---------- Provided material ----------
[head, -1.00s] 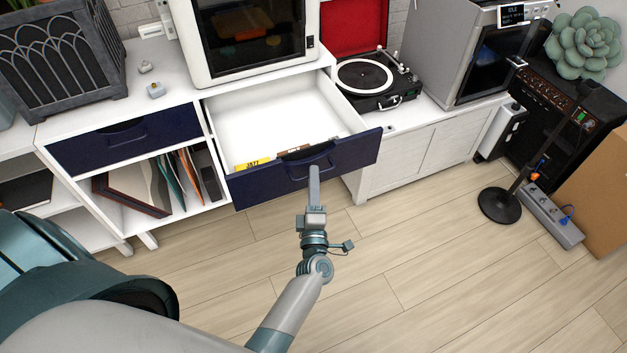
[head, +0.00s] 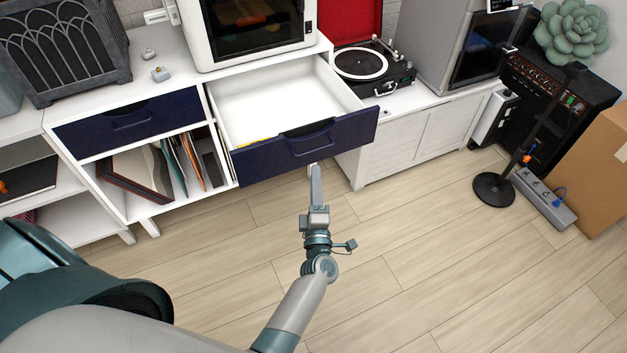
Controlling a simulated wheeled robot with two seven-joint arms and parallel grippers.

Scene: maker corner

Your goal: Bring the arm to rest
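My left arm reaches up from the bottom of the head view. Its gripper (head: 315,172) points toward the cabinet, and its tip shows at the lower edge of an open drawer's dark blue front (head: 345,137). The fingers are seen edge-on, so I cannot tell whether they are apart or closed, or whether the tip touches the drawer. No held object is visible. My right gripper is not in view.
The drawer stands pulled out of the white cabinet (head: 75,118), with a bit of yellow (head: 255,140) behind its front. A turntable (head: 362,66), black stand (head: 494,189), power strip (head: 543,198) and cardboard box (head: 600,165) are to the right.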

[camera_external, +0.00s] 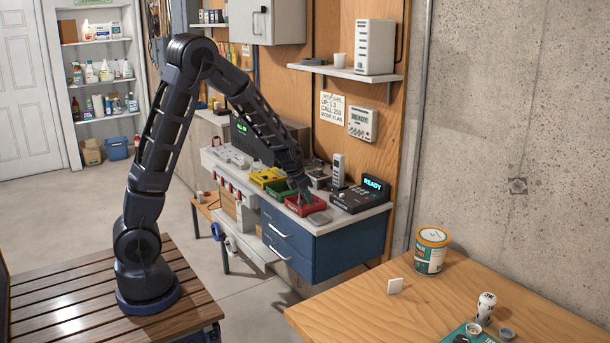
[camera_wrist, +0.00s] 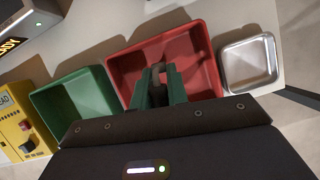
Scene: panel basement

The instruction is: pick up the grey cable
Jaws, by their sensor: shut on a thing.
----------
---------- Provided material ----------
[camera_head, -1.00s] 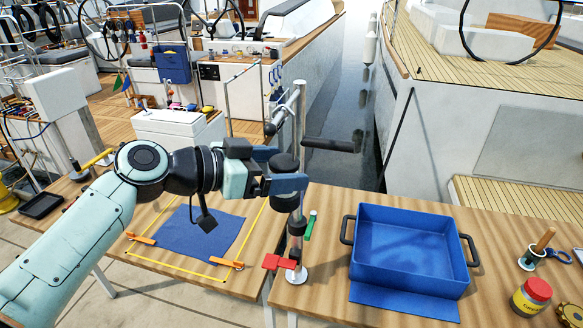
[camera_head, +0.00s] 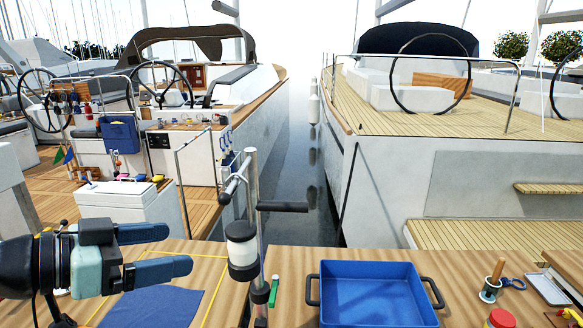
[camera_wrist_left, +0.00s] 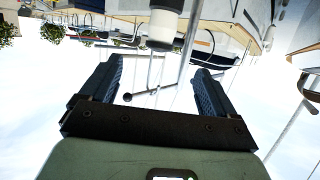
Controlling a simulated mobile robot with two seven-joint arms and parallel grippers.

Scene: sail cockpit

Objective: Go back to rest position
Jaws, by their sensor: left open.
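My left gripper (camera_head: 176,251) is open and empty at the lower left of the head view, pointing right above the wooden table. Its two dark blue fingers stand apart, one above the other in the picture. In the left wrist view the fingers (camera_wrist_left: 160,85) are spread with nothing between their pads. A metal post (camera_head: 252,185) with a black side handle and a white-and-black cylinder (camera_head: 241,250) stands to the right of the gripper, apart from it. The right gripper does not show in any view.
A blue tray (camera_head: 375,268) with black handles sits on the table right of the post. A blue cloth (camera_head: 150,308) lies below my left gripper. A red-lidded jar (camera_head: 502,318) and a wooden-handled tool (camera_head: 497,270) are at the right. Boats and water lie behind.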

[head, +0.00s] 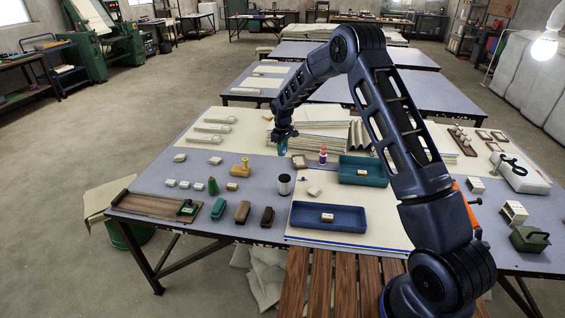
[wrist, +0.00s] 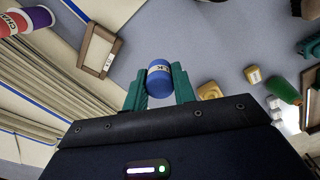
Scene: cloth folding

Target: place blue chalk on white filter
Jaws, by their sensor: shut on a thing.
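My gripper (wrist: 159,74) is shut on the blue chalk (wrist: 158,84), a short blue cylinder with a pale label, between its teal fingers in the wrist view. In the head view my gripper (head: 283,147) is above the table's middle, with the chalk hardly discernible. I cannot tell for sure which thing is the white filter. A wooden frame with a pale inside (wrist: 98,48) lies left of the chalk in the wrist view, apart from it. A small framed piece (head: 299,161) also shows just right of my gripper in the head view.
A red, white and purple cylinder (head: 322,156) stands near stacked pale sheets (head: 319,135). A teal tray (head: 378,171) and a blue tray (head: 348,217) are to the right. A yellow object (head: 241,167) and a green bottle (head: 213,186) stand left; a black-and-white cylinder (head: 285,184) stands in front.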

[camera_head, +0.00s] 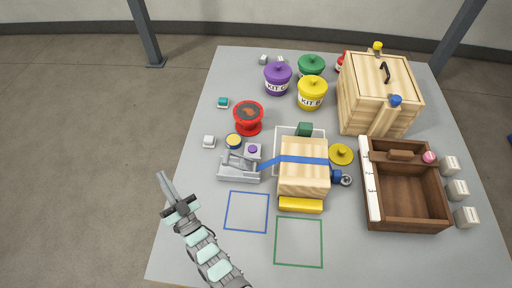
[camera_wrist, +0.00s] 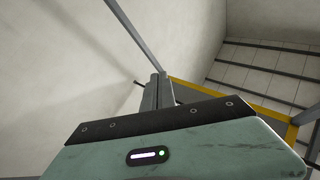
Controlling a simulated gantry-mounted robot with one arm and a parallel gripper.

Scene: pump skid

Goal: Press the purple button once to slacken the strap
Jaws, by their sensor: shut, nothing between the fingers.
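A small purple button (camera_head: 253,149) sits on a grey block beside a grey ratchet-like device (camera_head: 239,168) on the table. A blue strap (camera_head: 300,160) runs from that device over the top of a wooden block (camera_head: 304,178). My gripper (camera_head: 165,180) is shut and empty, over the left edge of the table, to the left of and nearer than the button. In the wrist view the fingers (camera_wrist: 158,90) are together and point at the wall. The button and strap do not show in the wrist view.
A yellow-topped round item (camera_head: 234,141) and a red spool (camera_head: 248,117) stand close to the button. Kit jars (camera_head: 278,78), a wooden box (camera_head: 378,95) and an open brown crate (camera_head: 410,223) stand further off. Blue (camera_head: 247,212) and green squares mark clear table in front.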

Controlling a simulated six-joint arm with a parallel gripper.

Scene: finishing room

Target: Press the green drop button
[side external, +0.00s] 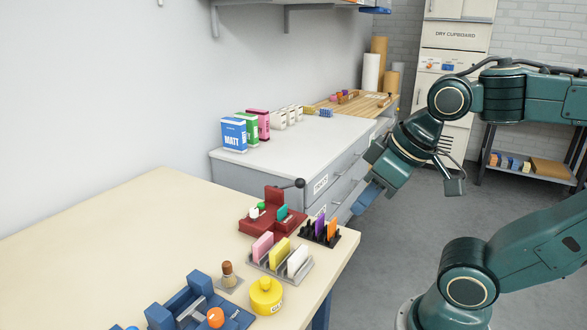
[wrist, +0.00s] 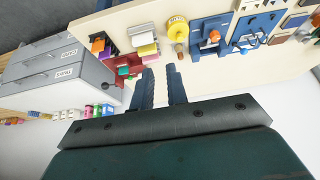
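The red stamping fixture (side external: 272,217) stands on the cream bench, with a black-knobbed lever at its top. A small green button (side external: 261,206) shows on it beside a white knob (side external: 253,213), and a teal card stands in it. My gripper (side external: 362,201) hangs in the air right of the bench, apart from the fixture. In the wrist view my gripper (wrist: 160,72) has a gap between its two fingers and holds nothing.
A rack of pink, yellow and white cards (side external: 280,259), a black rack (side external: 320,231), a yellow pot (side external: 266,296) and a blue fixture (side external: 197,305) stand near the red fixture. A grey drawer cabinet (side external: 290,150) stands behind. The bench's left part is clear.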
----------
Instructions to follow | Reproduce the data above exactly, but only from the line containing "[head, -1.00s]" through the line containing "Scene: maker corner"; skip the pictures.

Output for this task |
[head, -1.00s] 
[head, +0.00s] 
Controlling a simulated wheeled robot with two seven-joint arms and parallel grippers.

Scene: maker corner

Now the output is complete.